California-Quebec Carbon Auction Sells Out, Allowances Clear at Record Highs Signalling Market Stability
The nineteenth quarterly carbon auction held by California and Quebec sold all of the more than 66 million carbon permits offered for current emissions at a record-high $17.45 per credit, above the floor price of $15.62, according to the results released on May 22 by the California Air Resources Board. The auction also sold 100 percent of the more than 9 million permits offered for 2022 emissions at a price of $17.40, also an all-time high.
The sell-out coupled with the steady rise in the price of emission allowances indicate market stability. Quebec offered about 1.9 million of previously unsold allowances while California did not offer any. The tightened supply likely led to the higher clearing price. By comparison, the previous auction held in February sold current allowances at a clearing price of $15.73. That auction sold all the current permits on offer and about 66 percent of future permits, demonstrating strong market performance with no sizeable impact from California’s troubled utility Pacific Gas & Electric Company not participating in the auction.

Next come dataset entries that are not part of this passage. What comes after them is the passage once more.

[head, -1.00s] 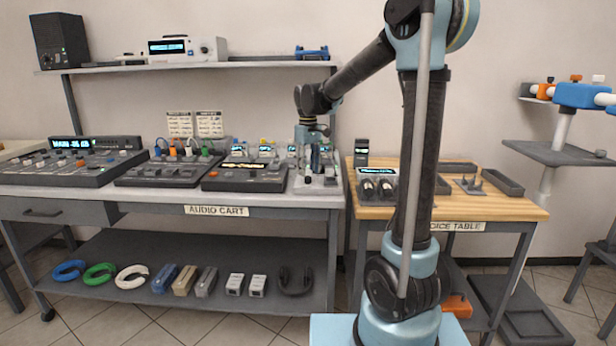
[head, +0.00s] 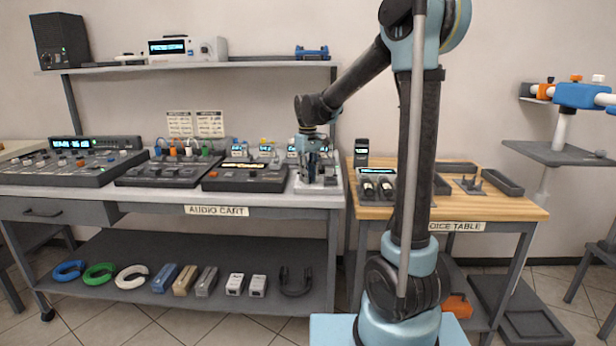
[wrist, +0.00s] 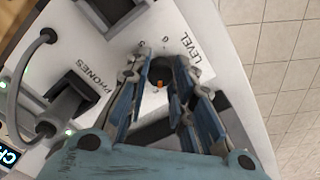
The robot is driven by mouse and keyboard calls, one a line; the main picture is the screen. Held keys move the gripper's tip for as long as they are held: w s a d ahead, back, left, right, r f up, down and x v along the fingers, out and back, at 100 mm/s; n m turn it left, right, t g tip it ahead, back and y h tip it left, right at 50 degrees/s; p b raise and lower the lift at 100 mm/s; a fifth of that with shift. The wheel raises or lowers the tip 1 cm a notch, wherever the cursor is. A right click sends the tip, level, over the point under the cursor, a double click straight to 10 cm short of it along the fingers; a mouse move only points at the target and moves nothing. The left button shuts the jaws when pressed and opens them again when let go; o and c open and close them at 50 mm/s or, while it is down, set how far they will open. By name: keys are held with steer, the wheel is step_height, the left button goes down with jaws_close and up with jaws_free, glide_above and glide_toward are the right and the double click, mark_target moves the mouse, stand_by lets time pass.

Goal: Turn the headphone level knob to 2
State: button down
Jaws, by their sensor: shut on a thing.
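The headphone level knob (wrist: 159,84) is dark and round with an orange pointer mark, on a white panel (wrist: 232,70) printed LEVEL. Small scale digits, one of them a 0, show beyond the knob; the rest are hard to read. My gripper (wrist: 162,70) has its blue-grey fingers on both sides of the knob and is shut on it. The fingers hide the knob's sides and part of the scale. In the head view my gripper (head: 314,170) is down at the white unit (head: 318,187) on the cart's right end; the knob is hidden there.
Dark sockets and a grey plug with its cable (wrist: 30,90) lie left of the knob, near the PHONES print. In the head view a dark console (head: 244,178) stands just left of the white unit. The wooden table (head: 380,212) is to the right.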

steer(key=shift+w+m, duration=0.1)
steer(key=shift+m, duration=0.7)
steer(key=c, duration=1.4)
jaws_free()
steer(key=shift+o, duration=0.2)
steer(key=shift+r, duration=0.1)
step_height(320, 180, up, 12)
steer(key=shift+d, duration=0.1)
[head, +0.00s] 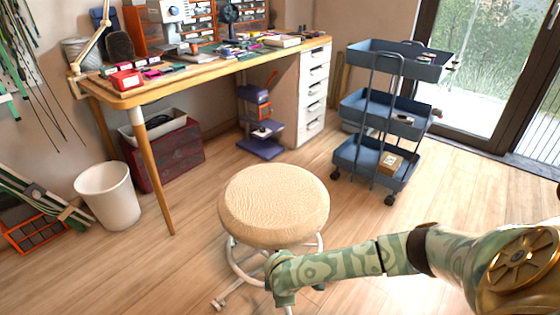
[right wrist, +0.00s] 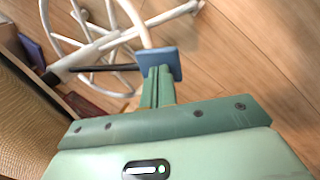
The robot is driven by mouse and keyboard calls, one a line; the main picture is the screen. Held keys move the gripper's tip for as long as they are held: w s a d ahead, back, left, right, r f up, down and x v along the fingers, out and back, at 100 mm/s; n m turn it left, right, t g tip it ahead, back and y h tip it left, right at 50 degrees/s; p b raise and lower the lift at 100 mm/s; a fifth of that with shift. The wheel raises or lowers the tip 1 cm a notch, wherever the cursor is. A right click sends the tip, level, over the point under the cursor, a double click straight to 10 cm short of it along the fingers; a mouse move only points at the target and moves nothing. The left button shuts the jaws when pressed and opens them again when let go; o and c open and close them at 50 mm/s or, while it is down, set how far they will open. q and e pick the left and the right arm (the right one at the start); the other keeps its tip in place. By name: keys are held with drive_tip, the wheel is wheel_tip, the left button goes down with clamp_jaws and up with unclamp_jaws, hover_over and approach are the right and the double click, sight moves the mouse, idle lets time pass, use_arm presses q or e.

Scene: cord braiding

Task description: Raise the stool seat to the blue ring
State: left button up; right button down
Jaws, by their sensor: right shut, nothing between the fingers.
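The stool has a round tan seat (head: 273,205) over a white base with a foot ring, in the middle front of the head view. Its seat edge also shows at the left of the right wrist view (right wrist: 25,125). A black rod (right wrist: 110,68) runs out from the stool's column and ends in a flat blue paddle (right wrist: 158,63). My right gripper (right wrist: 158,78) is shut and empty, with its fingertips right at the paddle; I cannot tell whether they touch. In the head view my right arm reaches in beside the seat's front edge. I see no blue ring. My left gripper is out of view.
A wooden desk (head: 215,66) with tools stands behind the stool. A white bin (head: 108,196) is at the left and a blue wheeled cart (head: 372,160) at the back right. The wooden floor around the stool is mostly clear.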

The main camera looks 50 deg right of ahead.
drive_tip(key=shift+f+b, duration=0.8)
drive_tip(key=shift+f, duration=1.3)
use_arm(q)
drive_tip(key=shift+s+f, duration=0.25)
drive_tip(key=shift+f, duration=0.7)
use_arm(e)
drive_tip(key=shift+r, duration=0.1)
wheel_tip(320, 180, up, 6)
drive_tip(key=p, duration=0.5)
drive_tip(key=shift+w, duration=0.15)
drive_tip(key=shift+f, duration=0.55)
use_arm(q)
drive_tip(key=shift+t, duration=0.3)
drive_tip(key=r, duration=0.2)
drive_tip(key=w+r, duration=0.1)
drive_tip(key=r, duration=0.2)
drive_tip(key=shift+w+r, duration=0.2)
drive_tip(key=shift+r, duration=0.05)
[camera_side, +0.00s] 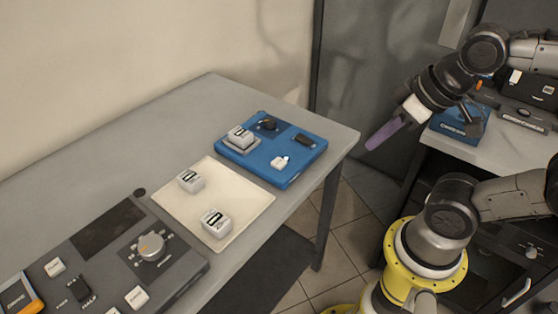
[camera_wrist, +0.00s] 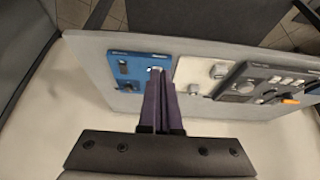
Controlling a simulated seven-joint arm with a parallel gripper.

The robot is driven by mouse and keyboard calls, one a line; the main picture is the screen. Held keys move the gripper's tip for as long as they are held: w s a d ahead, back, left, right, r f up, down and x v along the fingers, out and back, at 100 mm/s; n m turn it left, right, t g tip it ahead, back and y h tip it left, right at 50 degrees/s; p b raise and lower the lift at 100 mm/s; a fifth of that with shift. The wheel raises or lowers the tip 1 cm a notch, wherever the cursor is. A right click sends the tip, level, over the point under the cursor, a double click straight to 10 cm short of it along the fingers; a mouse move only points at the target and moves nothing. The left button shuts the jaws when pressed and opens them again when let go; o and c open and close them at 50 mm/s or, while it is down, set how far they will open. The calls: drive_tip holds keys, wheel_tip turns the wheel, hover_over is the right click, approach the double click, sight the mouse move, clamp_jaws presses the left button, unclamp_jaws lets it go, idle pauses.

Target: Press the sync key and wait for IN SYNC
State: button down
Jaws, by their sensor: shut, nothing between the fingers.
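My gripper (camera_side: 370,145) has long purple fingers. It is shut and empty, held in the air right of the table, clear of the blue panel (camera_side: 304,161). In the wrist view its closed fingers (camera_wrist: 158,74) point toward the table and overlap the blue panel's edge in the picture. A grey console (camera_side: 185,272) at the lower left has white keys (camera_side: 137,297), a dial (camera_side: 151,246) and a dark display (camera_side: 108,228). I cannot read which key is sync.
The far part of the grey table (camera_side: 130,140) is bare. Another bench (camera_side: 500,150) stands at the right.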

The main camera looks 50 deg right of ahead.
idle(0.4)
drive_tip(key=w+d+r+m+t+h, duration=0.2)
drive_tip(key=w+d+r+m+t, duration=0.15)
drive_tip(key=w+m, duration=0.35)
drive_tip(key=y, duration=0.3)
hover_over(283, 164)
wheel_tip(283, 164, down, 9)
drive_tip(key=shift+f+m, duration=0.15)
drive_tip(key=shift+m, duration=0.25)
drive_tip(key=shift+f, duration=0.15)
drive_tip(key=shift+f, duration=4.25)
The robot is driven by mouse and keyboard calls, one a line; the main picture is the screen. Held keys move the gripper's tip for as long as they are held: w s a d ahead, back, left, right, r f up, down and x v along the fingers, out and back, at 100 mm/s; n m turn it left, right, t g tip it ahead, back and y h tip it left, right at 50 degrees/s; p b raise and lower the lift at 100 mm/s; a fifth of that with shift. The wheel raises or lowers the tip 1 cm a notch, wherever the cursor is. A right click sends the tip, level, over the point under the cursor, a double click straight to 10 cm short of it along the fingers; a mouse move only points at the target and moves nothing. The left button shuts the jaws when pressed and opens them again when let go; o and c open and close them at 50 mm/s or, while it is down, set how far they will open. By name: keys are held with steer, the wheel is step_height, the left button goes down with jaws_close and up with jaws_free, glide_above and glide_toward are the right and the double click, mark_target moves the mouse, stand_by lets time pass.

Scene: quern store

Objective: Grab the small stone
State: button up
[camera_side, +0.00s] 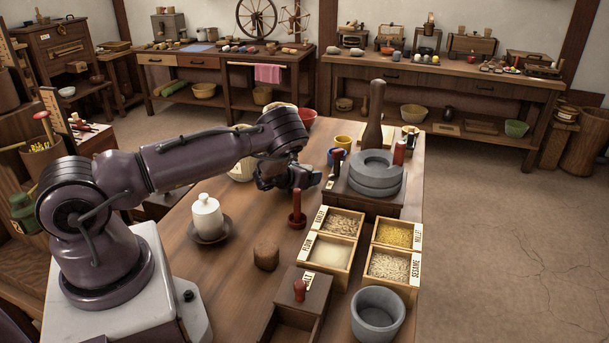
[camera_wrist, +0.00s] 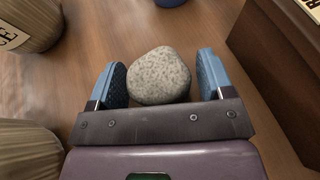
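The small stone (camera_wrist: 160,77) is rounded, pale grey and speckled, and shows in the wrist view on the brown wooden table. My gripper (camera_wrist: 162,60) has its two blue fingers apart, one on each side of the stone. The left finger is very close to the stone; a narrow gap shows on the right. I cannot tell whether the left finger touches it. In the side view, my gripper (camera_side: 310,181) is low over the back half of the table. I cannot make out the stone there; the gripper appears to hide it.
A quern (camera_side: 375,177) on a dark wooden base stands right of my gripper. A red-brown upright peg (camera_side: 297,211) stands close in front. Grain boxes (camera_side: 354,222) and a white lidded jar (camera_side: 207,214) are nearby. In the wrist view, a labelled container (camera_wrist: 28,24) lies left.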

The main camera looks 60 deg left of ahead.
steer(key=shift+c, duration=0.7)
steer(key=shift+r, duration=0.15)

In December 2018, the California Air Resources Board adopted changes to the state’s cap-and-trade program to streamline implementation and contain costs through 2030. The amendments set a ceiling on price rises for California entities, ensuring certainty about future costs, and also lower the number of carbon offsets allowed after 2020. The new price ceiling will start at $65 in 2021 and increase each year by five percent plus the rate of inflation. The changes implement Assembly Bill 398 enacted in 2017 extending the program through 2030.
The cap-and-trade program, which places an economy-wide cap on major emitting sources, is a central part of California’s plan to reduce greenhouse gas emissions 40 percent below 1990 levels by 2030. The policy survived long-standing litigation when the court ruled that cap-and-trade does not impose an unconstitutional tax.